Critics argue that the UN has become a stage for
symbolic debates while real decisions and tangible actions are outsourced to
global bullies like the US, less formal coalitions like the NATO and regional
actors like the EU. For example, the U.S.-brokered Abraham Accords normalized
relations between Israel and several Arab states without addressing core
Palestinian concerns while side-lining the UN. Similarly, its response to Russia's invasion of
Ukraine in 2022 was limited to humanitarian aid and symbolic condemnation, as bodies
like EU looked more relevant and assertive.
The rise of new global powers and changing
geopolitical realities have rendered the UN's 1945 structure increasingly
obsolete. Reform proposals have circulated for decades but have consistently
failed due to the resistance of existing power holders. Things have changed
since World War II, nations have evolved, others have declined and hence the UN
must be reformed to reflect current realities.
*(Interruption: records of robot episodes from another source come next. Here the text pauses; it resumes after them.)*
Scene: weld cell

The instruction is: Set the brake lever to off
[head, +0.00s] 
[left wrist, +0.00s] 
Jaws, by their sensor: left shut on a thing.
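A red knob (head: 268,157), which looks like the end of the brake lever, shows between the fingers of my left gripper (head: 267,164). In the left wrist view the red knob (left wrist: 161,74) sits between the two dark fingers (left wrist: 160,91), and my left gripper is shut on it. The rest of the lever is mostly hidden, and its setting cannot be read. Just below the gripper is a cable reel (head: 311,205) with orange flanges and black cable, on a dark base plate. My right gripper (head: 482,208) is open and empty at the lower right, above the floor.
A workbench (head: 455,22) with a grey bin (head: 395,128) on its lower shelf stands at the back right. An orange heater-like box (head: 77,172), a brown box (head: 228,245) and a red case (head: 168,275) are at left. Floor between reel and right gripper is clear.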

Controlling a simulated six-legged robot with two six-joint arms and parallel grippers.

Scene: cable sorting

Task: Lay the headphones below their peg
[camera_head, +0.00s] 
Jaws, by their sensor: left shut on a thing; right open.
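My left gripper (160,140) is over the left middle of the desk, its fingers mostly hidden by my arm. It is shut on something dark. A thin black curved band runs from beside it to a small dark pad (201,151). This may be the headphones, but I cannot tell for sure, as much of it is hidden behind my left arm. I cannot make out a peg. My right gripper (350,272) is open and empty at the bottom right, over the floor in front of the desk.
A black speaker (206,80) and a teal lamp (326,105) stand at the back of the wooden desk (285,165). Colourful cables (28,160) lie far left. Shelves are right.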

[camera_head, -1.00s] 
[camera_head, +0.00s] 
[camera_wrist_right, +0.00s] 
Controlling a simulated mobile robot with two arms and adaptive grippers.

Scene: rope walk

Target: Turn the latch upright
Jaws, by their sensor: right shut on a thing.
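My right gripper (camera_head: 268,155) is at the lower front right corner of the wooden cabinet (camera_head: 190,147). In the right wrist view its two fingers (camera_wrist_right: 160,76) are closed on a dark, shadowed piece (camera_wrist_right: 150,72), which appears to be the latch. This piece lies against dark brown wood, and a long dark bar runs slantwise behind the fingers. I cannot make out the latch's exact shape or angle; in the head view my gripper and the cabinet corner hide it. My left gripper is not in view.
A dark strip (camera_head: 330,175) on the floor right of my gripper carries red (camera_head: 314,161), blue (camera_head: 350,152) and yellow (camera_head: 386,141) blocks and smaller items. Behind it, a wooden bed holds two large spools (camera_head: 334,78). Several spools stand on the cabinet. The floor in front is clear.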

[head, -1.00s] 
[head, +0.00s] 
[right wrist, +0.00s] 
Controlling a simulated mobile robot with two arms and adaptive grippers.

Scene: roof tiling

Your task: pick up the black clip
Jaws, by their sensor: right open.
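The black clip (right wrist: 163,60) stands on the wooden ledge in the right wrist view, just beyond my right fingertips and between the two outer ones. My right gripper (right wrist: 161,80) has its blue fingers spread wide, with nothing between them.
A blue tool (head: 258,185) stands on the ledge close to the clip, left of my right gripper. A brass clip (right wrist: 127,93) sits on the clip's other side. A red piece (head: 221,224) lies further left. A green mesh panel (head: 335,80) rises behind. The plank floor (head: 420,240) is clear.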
The permanency of the Security
council membership must be reviewed and the senseless veto authority must be
abolished or modified along the lines of justice and accountability. As the
United Nations approaches its 80th anniversary, the choice is clear:
fundamental reform or continued irrelevance.
Maintaining the United Nations system costs about $50–55 billion per year, not counting military deployments and opportunity costs. Beyond money, states commit significant diplomatic, military, humanitarian and bureaucratic resources to maintain their participation. This makes the UN one of the most resource-intensive international organizations ever created. Without serious reforms to address structural inequalities, eliminate veto abuse and restore the primacy of international law over great power politics, the UN risks becoming a historical footnote rather than the cornerstone of the global governance its founders envisioned. The international community must decide whether it will tolerate continued dysfunction or demand the transformative changes necessary to address 21st century challenges.